> **EXERCISE REQUIREMENTS**
In the entries below, identify every line with the string "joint" and copy it.

> **DATA PROVIDED**
□ □ □ □

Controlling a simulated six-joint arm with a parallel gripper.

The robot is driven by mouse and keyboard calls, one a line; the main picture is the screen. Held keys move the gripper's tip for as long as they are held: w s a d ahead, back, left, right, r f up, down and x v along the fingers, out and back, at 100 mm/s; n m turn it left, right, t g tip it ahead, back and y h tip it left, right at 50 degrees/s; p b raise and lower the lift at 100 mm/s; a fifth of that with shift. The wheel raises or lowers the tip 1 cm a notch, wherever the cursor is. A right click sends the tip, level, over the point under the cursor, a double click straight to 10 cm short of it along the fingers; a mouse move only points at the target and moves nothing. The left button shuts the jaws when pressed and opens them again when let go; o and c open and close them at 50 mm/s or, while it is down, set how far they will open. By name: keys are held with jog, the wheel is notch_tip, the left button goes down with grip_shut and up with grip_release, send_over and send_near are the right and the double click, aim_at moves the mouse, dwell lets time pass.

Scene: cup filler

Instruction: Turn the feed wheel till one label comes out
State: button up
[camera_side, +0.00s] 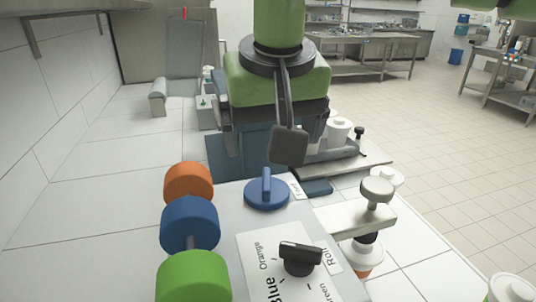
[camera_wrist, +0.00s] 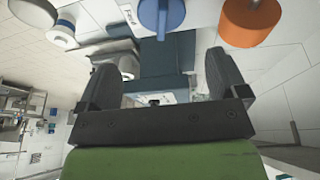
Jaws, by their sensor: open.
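The feed wheel (camera_side: 266,193) is a blue disc with an upright blue grip bar, on top of a grey-white box. A small tag beside it reads "Feed" (camera_side: 296,188). In the wrist view the wheel (camera_wrist: 160,14) shows at the top edge, partly cut off. My gripper (camera_side: 287,145) is above and behind the wheel in the side view, apart from it. In the wrist view its two dark fingers (camera_wrist: 165,82) stand wide apart with nothing between them. I cannot make out a label coming out.
Orange (camera_side: 188,183), blue (camera_side: 190,223) and green (camera_side: 194,277) rolls line the box's left side. A black selector knob (camera_side: 300,258) sits on a roll-name plate. A silver knob (camera_side: 377,190) on a bracket stands right. White tiled counter is clear at left.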

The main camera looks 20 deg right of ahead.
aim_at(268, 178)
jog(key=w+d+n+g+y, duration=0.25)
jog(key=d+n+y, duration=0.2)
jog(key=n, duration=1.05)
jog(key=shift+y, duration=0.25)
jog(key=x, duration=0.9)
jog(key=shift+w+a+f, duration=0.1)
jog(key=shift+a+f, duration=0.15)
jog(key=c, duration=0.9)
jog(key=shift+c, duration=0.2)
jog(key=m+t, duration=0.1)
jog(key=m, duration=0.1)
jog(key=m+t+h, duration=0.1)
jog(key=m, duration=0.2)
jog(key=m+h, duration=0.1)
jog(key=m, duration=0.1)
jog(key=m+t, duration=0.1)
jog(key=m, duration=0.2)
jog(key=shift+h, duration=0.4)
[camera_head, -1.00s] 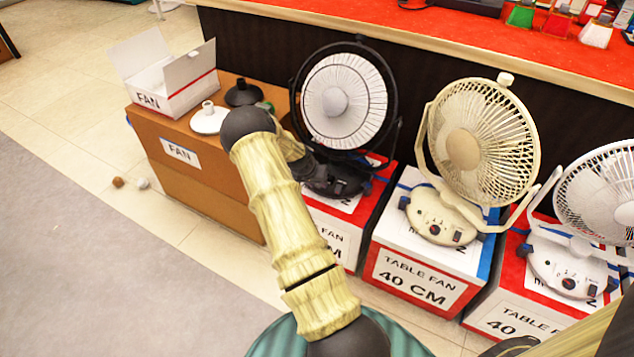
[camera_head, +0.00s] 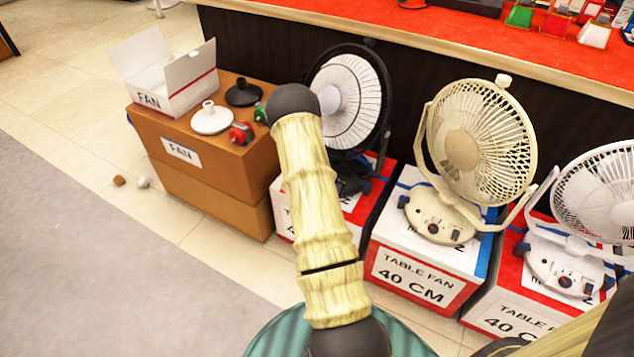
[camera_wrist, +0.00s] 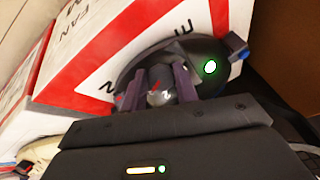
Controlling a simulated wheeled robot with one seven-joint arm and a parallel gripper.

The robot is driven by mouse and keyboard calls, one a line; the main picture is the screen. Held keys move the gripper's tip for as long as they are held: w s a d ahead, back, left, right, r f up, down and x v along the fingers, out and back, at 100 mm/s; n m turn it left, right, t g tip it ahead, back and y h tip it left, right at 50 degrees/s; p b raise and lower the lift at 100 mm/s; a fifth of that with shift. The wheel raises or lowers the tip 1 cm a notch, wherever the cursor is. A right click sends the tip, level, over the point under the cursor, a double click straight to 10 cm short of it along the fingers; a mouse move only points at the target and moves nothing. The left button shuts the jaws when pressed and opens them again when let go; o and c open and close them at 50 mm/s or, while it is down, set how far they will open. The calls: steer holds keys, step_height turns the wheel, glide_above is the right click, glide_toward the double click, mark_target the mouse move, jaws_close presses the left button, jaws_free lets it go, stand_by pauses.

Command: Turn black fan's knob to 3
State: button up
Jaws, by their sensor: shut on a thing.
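The black fan (camera_head: 372,127) has a white grille and stands on a red and white box, partly behind my arm in the head view. Its dark base (camera_wrist: 205,52) shows in the wrist view, with a glowing green light on it. My gripper (camera_wrist: 162,86) is shut on the small grey knob (camera_wrist: 159,97) on that base, with one finger on each side. The fingers cover much of the knob, so its setting cannot be read. In the head view my gripper is hidden behind my arm.
The cream fan (camera_head: 484,145) and a white fan (camera_head: 601,195) stand to the right on their boxes. A brown carton (camera_head: 207,180) on the left bears white and black stands and red and green items. The red-topped counter (camera_head: 420,32) runs behind. Grey floor at lower left is clear.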

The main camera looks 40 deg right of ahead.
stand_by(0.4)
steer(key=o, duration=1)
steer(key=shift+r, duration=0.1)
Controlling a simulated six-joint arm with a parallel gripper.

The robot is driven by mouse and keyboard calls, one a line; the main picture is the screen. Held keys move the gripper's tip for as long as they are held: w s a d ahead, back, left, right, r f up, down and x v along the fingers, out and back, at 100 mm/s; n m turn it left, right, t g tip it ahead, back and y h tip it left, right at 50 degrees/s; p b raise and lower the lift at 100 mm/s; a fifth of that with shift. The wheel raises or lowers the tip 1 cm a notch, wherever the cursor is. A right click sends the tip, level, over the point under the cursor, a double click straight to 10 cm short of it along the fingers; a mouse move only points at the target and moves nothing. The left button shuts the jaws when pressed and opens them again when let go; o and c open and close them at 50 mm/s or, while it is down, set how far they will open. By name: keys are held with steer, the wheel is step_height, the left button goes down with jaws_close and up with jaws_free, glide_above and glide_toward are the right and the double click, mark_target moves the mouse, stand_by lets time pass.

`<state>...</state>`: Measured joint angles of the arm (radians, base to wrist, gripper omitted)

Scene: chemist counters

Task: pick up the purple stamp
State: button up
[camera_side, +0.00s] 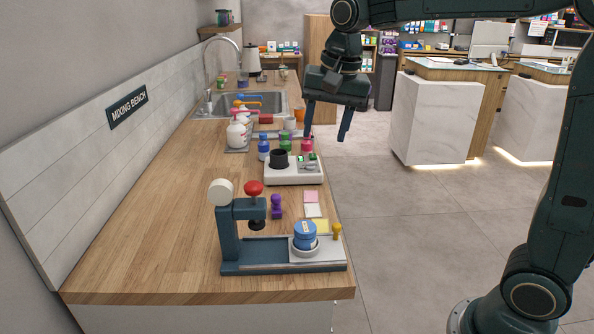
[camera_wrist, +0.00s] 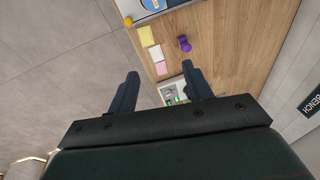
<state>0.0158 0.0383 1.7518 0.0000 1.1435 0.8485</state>
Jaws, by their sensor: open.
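In the wrist view the purple stamp (camera_wrist: 184,44) is above and beyond the fingertips, on bare wood beside the coloured note pads. My gripper (camera_side: 328,121) is open and empty, high above the counter's right edge and farther back than the stamp. In the wrist view the two fingers of my gripper (camera_wrist: 161,76) are spread wide with nothing between them.
A press (camera_side: 228,235) with a red knob and a blue tub (camera_side: 305,236) stand close by the stamp. Note pads (camera_side: 313,210) lie to its right. A white scale (camera_side: 294,171) and several bottles (camera_side: 236,134) stand behind. The counter's left part is clear.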

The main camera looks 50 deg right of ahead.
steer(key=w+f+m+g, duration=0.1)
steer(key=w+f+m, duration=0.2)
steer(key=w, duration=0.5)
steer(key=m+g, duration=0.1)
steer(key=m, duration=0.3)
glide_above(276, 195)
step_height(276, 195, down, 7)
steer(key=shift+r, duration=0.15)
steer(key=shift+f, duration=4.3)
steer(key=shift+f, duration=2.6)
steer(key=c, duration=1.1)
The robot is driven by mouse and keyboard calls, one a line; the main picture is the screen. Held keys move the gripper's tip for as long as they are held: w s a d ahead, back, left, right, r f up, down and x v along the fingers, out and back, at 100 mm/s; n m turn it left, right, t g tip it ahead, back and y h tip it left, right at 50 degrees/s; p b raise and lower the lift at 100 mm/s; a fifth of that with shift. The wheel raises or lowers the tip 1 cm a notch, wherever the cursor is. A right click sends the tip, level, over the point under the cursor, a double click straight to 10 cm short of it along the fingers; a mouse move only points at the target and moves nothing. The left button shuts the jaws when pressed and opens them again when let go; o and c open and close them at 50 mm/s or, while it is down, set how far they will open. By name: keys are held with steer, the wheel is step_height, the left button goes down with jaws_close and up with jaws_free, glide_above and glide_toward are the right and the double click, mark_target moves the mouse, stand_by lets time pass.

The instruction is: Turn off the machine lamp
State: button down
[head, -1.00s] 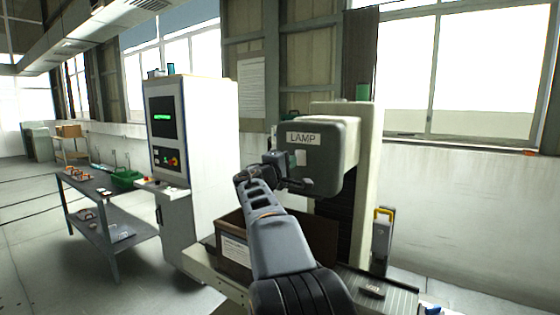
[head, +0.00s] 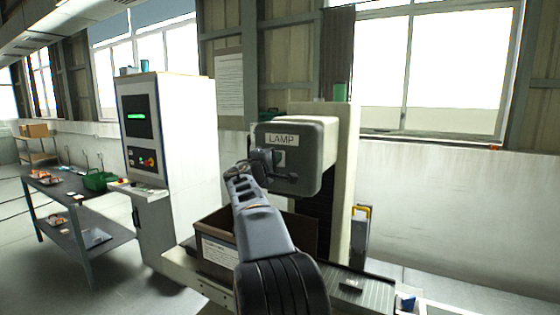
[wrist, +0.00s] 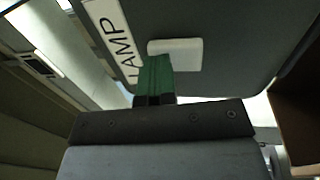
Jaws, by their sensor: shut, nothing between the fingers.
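The grey machine head (head: 318,160) carries a white LAMP label (head: 282,140) and a small pale switch plate (head: 279,158) below it. In the wrist view the LAMP label (wrist: 113,38) is at upper left and the white switch plate (wrist: 183,52) at upper centre. My gripper (head: 291,178) is at the front face of the head, close by the plate. In the wrist view its shut green fingertips (wrist: 155,76) overlap the plate's lower left part. I cannot tell whether they touch it. The switch's position and any lamp light cannot be made out.
A brown box (head: 217,253) with a paper label stands below my arm. A control cabinet (head: 185,130) with a green-lit screen stands left, beside a work table (head: 88,205) with a green basket. A yellow-handled object (head: 361,225) stands right. Open floor lies at lower left.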

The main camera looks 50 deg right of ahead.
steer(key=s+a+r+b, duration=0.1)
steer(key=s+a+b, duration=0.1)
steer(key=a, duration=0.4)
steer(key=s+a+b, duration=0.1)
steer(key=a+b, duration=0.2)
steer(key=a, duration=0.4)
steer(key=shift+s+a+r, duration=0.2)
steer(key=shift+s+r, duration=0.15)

□ □ □ □

> **TASK RESULT**
Controlling a simulated six-joint arm with a parallel gripper.
Controlling a simulated wheeled robot with one seven-joint arm and a parallel gripper.
Controlling a simulated six-joint arm with a parallel gripper.
`<state>...</state>`: Measured joint angles of the arm (radians, base to wrist, gripper omitted)

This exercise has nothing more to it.